L’envergure du site serait telle qu’il pourrait stabiliser le réseau électrique européen tout entier. Il faudrait toutefois 3 à 4 STEP comme celle-ci pour obtenir un mix 100% renouvelable en France, précise l’étudiant.

Moins cher que des batteries Tesla

Concrètement, le projet consiste à noyer la vallée d’Abondance en Haute-Savoie. Un barrage-poids à hauteur du village éponyme bloquerait l’écoulement de la rivière Dranse. L’eau contenue dans le lac artificiel ne proviendrait toutefois pas du ruissellement, mais du pompage du tout proche Lac Léman. Le chantier déplacerait « 3.000 à 4.000 personnes, ce qui est raisonnable pour un lac de cette taille » estime Benjamin Laredo. Le lac d’une superficie de 21 km² (comparable au Lac de Serre-Ponçon), profond d’environ 250 m (100 m de marnage) et d’une capacité de 2,5 milliards de m³ permettrait de stocker 3.000 GWh d’électricité à un tarif « quarante fois moins cher que des batteries Tesla (Powerpack, ndlr) ».

La STEP de Grande Abondance imaginée par Benjamin Laredo.

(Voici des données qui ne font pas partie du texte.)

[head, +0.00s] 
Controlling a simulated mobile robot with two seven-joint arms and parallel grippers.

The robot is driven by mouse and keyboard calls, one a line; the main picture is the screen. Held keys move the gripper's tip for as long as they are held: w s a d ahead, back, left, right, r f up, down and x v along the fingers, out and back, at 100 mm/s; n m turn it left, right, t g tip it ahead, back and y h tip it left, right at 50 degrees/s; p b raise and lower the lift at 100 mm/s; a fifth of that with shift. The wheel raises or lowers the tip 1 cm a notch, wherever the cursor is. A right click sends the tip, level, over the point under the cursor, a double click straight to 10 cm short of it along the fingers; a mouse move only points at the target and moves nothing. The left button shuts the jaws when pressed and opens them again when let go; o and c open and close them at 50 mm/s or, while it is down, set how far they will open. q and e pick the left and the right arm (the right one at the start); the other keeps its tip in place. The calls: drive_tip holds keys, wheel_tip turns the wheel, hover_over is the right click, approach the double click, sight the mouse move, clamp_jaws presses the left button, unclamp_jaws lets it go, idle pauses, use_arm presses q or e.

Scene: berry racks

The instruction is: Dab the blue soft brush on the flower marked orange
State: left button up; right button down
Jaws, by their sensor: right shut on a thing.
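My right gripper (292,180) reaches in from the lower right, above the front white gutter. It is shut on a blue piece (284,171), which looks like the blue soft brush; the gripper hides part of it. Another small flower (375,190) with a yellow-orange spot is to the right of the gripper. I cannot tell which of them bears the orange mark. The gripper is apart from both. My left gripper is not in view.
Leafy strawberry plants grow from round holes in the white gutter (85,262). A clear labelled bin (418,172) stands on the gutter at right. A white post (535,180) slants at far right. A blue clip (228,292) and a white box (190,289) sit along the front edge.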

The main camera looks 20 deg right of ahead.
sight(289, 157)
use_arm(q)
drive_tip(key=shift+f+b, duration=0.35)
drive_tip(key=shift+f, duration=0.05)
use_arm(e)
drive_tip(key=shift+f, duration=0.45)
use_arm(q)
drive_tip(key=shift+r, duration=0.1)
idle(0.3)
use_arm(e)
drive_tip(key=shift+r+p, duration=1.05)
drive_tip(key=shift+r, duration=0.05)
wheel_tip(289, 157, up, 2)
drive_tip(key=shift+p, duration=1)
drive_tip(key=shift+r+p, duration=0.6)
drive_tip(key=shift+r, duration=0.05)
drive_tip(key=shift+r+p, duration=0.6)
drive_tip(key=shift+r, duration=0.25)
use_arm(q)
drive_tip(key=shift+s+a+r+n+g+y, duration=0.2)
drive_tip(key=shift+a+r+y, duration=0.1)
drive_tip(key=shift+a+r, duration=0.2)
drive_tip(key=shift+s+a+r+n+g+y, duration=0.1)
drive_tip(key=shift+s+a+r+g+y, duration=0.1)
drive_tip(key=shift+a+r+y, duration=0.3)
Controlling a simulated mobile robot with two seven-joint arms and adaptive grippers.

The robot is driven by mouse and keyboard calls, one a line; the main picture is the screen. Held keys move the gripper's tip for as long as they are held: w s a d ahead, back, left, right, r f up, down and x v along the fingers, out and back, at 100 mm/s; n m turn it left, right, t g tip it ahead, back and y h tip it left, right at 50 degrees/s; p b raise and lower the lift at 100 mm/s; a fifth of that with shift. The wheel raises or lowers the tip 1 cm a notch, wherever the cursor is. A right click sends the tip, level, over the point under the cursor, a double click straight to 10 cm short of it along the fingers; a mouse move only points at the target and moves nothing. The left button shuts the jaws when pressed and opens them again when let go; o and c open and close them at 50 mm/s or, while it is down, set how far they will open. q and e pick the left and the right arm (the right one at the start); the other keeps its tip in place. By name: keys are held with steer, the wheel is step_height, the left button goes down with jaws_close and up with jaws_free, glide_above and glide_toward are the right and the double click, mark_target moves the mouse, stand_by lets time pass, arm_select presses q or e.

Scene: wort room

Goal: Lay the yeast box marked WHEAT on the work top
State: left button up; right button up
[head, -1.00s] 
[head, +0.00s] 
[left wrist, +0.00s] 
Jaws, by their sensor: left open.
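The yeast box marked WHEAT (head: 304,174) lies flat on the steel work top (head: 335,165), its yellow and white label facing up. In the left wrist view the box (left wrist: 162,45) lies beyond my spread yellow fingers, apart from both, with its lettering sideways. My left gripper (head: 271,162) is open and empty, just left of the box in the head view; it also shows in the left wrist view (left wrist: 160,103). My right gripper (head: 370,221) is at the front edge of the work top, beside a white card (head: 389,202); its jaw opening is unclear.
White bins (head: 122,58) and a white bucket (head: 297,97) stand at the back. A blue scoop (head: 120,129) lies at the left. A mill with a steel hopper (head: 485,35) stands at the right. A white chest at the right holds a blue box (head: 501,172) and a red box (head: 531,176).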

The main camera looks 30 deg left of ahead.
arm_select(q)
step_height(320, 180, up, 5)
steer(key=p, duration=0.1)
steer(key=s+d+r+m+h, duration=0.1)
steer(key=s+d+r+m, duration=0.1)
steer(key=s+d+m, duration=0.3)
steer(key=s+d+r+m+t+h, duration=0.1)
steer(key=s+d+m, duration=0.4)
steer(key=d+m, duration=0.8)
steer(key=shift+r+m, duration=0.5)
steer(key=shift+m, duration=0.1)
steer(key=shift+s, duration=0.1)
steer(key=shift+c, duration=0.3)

Le Lac Léman comme réservoir

Il serait relié via des tunnels « semblables au Saint-Gothard » à une usine électrique souterraine située à 11 km du barrage. Une véritable cathédrale équipée d’une centaine de turbines développant un total de 20 GW. Pour se faire une idée, l’étudiant ingénieur compare l’installation à celle du barrage des Trois-Gorges en Chine. En effet, la centrale hydroélectrique la plus puissante du monde plafonne à 22,5 GW. Le pompage-turbinage des eaux aurait toutefois un impact conséquent sur le Lac Léman : le niveau de ce dernier pourrait varier d’environ 2 mètres « la baisse serait lente mais la hausse se ferait en une ou deux semaines » explique Benjamin Laredo.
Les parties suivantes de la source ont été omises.